Si la transition numérique de nos sociétés relève aujourd’hui d’une évidence, la digitalisation des métiers du courtage en assurance et du conseil en gestion de patrimoine est encore à expliquer. Tandis que certains courtiers et conseillers en gestion de patrimoine s’inscrivent dans une approche encore traditionnelle, d’autres se sont bel et bien confrontés à l’inéluctabilité de la digitalisation de leur métier. En 2019, avant même l’arrivée de la crise sanitaire mondiale, déjà 96% des cadres en assurances et en gestion de patrimoine estimaient que le rythme de l’innovation dans leurs entreprises s’était accéléré au cours des trois dernières années avec l’émergence des nouvelles technologies. Certains évoquent même un monde où l’assurtech prend une place grandissante – la commercialisation de contrats d’assurance en ligne – représentant l’an dernier plus de 6 milliards d’euros de fonds levés à travers le monde par les start-ups concernées ; un chiffre équivalent à deux fois le montant de l’année précédente.
Dans quelle mesure assistons-nous à une restructuration des métiers de courtage en assurance et de conseil en gestion de patrimoine à l’ère où la digitalisation globale est en marche ?
La digitalisation des métiers de courtage en assurance et de conseil en gestion de patrimoine n’est plus une option.

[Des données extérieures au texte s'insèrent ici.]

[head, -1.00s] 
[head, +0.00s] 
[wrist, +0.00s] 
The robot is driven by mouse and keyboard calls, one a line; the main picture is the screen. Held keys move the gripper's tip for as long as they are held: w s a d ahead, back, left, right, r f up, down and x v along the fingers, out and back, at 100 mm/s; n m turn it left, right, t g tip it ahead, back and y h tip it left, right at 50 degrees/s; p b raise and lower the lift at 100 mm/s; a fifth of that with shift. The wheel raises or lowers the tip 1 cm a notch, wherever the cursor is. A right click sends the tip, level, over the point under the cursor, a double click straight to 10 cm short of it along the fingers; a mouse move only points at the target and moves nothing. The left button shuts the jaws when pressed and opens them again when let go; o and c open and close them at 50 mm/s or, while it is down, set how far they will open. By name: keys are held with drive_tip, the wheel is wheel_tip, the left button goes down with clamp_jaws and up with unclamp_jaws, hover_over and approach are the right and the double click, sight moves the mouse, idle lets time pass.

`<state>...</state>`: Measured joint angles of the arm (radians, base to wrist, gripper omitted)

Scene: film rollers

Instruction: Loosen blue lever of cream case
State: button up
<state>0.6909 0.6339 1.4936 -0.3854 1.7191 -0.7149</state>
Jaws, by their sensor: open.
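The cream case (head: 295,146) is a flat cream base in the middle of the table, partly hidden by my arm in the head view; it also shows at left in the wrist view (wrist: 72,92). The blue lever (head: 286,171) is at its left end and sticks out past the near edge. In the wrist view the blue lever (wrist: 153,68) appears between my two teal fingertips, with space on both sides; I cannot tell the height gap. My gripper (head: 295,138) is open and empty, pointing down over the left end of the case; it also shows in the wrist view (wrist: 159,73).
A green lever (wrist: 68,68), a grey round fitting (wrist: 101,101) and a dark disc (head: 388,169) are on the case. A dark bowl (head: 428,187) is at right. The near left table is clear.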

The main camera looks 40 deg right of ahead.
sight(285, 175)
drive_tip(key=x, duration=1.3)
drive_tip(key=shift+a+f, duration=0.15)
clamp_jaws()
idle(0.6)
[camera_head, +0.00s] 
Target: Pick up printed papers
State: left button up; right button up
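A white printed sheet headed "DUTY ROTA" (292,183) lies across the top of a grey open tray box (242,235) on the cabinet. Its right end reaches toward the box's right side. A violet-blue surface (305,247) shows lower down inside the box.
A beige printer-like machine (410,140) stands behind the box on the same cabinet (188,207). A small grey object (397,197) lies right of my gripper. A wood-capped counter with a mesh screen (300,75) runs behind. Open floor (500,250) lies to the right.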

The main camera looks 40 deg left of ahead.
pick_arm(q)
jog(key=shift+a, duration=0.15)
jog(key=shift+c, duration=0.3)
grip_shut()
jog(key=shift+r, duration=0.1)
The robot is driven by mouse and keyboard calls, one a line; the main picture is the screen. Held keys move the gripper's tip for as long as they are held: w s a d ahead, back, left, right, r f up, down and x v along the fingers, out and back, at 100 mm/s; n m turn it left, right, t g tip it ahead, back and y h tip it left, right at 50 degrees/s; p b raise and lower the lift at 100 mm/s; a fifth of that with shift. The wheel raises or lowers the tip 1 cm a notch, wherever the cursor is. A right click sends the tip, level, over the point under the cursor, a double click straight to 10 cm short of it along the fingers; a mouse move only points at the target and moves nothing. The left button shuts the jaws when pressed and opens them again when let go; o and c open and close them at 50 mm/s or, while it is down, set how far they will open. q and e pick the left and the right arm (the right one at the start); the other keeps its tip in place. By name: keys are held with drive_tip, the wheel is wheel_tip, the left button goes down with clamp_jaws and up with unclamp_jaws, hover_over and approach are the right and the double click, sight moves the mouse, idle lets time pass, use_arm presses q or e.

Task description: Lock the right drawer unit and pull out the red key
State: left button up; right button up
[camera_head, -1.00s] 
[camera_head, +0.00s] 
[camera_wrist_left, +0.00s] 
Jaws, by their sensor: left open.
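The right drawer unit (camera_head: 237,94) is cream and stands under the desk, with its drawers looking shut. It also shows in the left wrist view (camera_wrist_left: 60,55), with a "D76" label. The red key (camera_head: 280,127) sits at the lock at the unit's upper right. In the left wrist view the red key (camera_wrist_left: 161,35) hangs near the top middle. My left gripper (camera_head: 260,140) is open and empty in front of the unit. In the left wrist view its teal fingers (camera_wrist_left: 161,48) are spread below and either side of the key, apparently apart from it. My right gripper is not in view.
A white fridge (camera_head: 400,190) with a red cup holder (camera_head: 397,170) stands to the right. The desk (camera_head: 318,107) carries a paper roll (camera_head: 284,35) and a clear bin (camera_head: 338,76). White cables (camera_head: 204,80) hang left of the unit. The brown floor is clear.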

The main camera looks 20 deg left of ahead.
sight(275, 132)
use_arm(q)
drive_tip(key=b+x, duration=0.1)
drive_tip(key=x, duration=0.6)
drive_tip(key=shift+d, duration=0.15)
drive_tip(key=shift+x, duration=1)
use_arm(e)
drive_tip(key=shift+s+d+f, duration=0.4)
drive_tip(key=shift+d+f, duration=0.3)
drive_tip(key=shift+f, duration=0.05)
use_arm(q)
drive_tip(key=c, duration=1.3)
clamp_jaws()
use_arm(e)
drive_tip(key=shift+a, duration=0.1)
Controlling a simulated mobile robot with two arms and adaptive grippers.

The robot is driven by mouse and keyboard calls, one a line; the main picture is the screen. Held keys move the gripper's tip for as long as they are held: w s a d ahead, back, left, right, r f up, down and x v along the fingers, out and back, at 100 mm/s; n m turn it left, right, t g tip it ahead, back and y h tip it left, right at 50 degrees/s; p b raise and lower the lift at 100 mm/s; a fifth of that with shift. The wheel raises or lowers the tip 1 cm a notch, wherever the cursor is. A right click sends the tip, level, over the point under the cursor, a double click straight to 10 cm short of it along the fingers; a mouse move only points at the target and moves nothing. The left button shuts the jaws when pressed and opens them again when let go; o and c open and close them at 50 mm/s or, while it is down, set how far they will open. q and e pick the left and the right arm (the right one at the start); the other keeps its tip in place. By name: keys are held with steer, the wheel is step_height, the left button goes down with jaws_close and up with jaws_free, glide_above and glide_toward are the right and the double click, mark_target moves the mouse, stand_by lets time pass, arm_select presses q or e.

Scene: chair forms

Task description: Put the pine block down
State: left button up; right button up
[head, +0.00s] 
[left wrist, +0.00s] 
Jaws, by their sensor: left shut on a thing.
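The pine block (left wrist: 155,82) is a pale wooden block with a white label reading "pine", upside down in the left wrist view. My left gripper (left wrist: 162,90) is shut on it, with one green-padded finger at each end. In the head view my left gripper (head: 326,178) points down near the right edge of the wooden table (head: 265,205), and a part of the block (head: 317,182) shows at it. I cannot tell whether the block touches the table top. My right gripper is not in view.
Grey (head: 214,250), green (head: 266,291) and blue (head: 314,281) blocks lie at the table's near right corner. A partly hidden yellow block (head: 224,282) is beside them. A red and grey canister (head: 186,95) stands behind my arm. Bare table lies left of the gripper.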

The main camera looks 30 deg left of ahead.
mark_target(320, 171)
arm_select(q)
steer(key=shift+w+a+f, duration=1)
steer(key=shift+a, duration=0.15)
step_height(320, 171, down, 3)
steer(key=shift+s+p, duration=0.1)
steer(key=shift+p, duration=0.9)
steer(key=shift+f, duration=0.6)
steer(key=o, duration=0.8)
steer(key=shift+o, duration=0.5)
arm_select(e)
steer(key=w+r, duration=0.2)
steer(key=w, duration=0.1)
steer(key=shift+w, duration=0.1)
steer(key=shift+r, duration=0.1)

D’un point de vue réglementaire, l’utilisation d’un outil digital est indispensable. En effet, la transformation digitale de ces activités a été favorisée par les multiples réglementations émises par l’Union Européenne ou encore par l’ACPR – l’Autorité de contrôle prudentiel et de résolution. L’instauration de nouvelles obligations impose aux courtiers et CGP de vérifier l’identité de leurs clients et d’assurer une protection de leurs données personnelles. Le RGPD (Règlement Général sur la Protection des Données), la DDA (Directive sur la Distribution d’Assurance), ainsi que les réglementations liées au KYC (Know Your Customer) vont dans ce sens et obligent ces métiers à être repensés. En somme, la question de la maîtrise des données est capitale. Le paradigme dans lequel étaient les courtiers en assurances et les conseillers en gestion de patrimoine il y a quelques années a fondamentalement changé. L’avènement d’Internet a été à l’origine de la transformation de la nature, de la quantité ainsi que de la fiabilité des données. De ce fait, l’analyse, la gestion et la vérification de ces données ne peuvent se faire sans outils informatiques. En cela, les premières limites des activités de courtage en assurances et de CGP, telles qu’elles s’exercent traditionnellement, se dessinent.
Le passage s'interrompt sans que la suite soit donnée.